Australian’s have become renowned for their love affair with food in recent years, with an abundance of cooking shows, recipe blogs and food-related social pages fuelling our natural desire to respectfully prepare good produce and perpetually eat well.
In saying that, the ‘paddock to plate’ movement has seen many a foodie reject the offerings of chain stores for the freshness of organic produce sourced from local farms, grocers and even their own back gardens.
With current social distancing legislation recommending that we are safest at home, the time to craft your own colourful vegetable patch has never been better. All you really need is a sunny plot of soil, some seedlings or cuttings and a little elbow grease to earn yourself a plentiful bounty of home-grown goodness.
Seasonal eating means we use what the earth naturally provides for us depending on the weather, ensuring the highest possible quality and flavour in our produce.

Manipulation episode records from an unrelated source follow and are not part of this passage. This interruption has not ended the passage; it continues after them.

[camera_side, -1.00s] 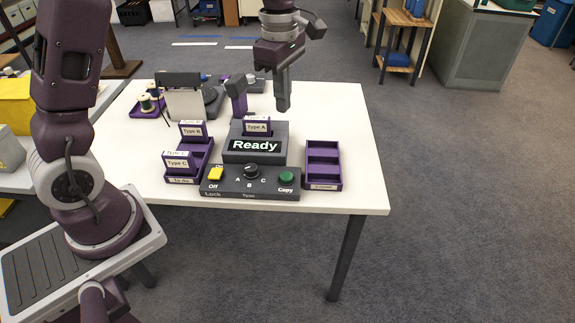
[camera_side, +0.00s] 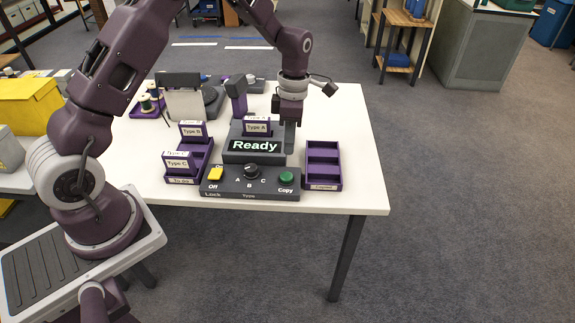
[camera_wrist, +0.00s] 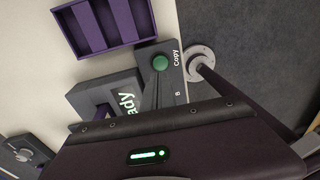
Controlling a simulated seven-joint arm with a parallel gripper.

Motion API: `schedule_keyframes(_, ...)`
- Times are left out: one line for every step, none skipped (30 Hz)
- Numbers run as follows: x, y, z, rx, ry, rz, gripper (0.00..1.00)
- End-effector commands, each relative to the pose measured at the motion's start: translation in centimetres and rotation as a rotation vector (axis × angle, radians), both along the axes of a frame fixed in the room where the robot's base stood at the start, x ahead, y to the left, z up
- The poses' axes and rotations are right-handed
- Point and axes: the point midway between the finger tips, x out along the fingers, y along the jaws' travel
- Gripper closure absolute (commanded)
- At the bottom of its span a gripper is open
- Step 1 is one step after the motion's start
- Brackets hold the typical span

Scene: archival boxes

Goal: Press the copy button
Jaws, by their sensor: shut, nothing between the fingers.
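The green round copy button (camera_side: 286,178) is at the right end of the dark control panel (camera_side: 232,187), above the label "Copy". It also shows in the wrist view (camera_wrist: 160,63), uncovered. The duplicator's display (camera_side: 255,146) reads "Ready", and a purple "Type A" cartridge (camera_side: 257,126) stands in its slot. The panel also has a type knob (camera_side: 251,171) and a yellow lock switch (camera_side: 215,173) above "Off". My gripper (camera_side: 289,151) is shut and empty, pointing down by the right side of the display unit, behind the button in the side view and apart from it.
An empty purple tray labelled "Copied" (camera_side: 322,184) stands right of the panel. A purple tray (camera_side: 203,160) on the left holds "Type B" (camera_side: 193,131) and "Type C" (camera_side: 179,163) cartridges. Spools and other devices stand at the back. The white table (camera_side: 355,150) is clear at the right.

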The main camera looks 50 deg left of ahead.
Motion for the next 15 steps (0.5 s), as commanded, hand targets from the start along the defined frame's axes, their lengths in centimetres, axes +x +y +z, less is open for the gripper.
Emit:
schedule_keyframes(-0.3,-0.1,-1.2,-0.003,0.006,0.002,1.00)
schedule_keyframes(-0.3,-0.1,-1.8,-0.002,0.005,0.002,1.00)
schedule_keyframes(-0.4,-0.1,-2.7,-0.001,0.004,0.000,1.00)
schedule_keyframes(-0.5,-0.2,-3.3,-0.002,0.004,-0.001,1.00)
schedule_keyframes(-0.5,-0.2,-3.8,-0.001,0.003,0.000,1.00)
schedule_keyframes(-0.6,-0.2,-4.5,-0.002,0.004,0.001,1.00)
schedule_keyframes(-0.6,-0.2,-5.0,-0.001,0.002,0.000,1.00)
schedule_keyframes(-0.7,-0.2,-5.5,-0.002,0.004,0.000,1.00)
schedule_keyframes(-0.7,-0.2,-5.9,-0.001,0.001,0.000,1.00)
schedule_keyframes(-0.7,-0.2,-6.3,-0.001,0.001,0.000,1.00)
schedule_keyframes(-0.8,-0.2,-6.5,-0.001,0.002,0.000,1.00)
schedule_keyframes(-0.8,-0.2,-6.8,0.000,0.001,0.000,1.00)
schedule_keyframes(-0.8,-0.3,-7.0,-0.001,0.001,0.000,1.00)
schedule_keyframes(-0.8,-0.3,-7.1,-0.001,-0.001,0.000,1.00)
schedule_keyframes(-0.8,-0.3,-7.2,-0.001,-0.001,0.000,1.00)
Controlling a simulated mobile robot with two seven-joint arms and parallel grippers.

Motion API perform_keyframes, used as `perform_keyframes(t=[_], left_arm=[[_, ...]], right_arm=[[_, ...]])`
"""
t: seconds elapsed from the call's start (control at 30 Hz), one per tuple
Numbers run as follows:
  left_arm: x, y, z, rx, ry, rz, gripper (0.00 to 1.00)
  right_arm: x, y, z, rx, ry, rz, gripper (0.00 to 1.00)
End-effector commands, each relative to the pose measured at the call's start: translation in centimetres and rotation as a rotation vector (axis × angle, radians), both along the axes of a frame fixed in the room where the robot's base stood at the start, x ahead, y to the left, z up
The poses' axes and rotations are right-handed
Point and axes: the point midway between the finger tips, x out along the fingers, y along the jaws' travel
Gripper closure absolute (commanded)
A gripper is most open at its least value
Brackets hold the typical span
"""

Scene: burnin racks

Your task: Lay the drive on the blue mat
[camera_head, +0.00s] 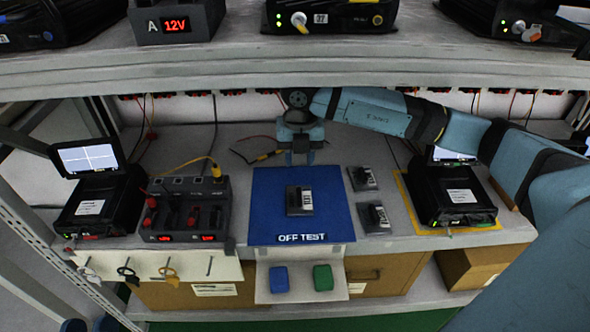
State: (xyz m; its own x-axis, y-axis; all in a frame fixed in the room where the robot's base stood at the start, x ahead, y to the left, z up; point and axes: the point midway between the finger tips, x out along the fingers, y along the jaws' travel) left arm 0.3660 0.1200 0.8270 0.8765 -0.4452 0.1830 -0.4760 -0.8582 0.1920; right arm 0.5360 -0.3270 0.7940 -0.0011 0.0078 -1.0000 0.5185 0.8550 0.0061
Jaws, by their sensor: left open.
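A dark drive (299,200) with a white label lies on the blue mat (268,222), near its middle, above the OFF TEST label. My right gripper (300,160) is above the mat's back edge, behind the drive and apart from it. Its fingers look spread, with nothing seen between them. Its arm reaches in from the right. My left gripper is not in view. Two similar drives, one further back (362,179) and one nearer (376,217), lie on the bench right of the mat.
A dark powered dock (185,207) stands left of the mat. Testers with open screens stand at far left (100,207) and right (450,196). An upper shelf (250,70) overhangs. Blue (279,280) and green (323,278) blocks sit on a front ledge.

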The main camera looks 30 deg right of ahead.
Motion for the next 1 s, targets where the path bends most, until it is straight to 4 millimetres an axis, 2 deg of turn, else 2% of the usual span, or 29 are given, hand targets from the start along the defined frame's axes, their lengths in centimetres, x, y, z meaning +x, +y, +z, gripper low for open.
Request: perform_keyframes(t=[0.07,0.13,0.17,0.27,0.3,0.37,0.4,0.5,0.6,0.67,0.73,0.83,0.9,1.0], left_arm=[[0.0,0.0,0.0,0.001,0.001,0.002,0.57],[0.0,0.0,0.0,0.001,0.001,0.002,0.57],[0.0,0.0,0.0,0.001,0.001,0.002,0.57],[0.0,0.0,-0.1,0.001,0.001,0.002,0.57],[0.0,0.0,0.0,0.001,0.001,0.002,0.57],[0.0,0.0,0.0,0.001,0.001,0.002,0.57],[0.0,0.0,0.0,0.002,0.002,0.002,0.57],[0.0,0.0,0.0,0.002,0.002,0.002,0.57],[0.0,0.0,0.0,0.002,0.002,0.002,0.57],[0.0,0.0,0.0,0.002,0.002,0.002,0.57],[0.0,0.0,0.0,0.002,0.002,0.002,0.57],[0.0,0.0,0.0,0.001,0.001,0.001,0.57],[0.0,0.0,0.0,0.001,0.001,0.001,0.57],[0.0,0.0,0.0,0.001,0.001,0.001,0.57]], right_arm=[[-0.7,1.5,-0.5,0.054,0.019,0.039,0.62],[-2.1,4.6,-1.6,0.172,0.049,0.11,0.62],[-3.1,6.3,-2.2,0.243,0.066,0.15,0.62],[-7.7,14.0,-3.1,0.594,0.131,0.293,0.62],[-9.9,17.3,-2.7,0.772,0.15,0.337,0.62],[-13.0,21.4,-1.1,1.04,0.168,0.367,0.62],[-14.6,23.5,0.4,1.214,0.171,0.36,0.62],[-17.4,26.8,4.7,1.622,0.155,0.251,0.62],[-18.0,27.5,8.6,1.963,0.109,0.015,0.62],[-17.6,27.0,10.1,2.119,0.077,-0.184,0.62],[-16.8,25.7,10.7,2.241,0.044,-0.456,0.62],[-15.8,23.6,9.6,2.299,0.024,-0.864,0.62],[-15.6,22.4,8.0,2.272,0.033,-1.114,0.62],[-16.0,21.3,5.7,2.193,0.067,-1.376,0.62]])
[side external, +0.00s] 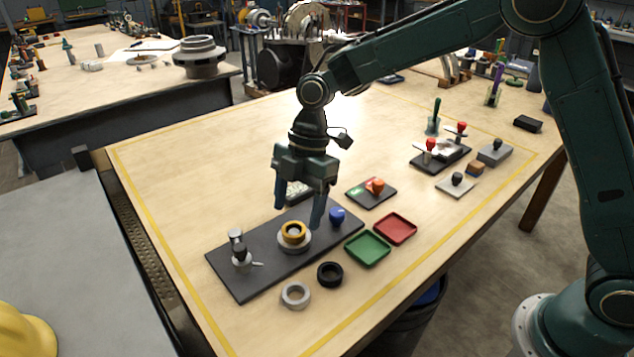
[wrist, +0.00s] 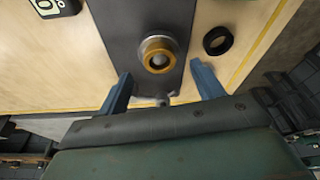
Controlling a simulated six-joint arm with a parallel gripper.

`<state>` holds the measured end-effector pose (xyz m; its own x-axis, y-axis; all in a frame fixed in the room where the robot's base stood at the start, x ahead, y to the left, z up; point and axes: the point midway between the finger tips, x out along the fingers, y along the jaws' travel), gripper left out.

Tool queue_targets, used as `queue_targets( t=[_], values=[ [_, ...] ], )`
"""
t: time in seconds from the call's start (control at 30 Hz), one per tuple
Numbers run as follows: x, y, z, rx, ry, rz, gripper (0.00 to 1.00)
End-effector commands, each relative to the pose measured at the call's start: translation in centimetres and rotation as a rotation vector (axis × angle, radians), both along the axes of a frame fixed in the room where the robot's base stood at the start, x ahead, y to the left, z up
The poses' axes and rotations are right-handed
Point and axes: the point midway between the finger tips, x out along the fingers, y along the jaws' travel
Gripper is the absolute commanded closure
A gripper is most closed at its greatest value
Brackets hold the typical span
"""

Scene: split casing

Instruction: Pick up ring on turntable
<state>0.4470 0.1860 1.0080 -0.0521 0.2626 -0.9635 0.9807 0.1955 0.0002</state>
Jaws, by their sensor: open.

Let’s talk about what to plant over winter to ensure you’re Sunday roast has never looked better –
Vegetables – Think about all of the vegies Grandma would have served in her soups and stews, and you’ve pretty much nailed the ingredients to get your patch started and thriving.
Broccoli, beans, brussel sprouts, cauliflower, cabbage, carrots, pumpkin, peas and sweet potato will all do well in the Australian climate from June through to August, and will round out your hearty minestrone or casserole with ease.
Herbs – Planting coriander, dill, oregano and mint will pack a welcomed flavour punch in all of your dishes, just take care not to let the mint take over your entire garden! Chillis come in innumerable varieties these days and can add a touch of colour and heat to your pasta sauces, stir-fries and winter warming curries. Ornamental varietals will do well potted on your balcony or kitchen windowsill, and look as stunning as a store-bought bouquet of flowers.
Fruits – Even those in apartments can take pleasure in watching fruit trees blossom, with many varietals now coming in miniature sizes to accommodate green-thumbs struggling with a lack of space. Think apples with rhubard for scrumptious pies and crumbles, cumquats for sticky marmalades and lemons for mouth-watering curd-filled tarts.
Letting your winter menu inspire your garden means you’ll always welcome harvest time, relishing in the extra flavours all of your hard work and adoring energy has injected into every piece. Take care to prepare your soil in the first instance with fertiliser like homemade compost or worm wee, crushed egg shells and even coffee grinds, and spend a little longer removing weeds and spacing out your seedlings if you can. Covering your garden with some lightweight netting will protect your fledgling vegetables from being gobbled up by curious possums or bush turkeys, and the odd spray of a seaweed fertiliser will provide nutrients to ensure rapid growth.
The rest is then up to mother nature, with a little sunshine and a little rain going a long way to transforming your dinner time rituals from functional to celebratory.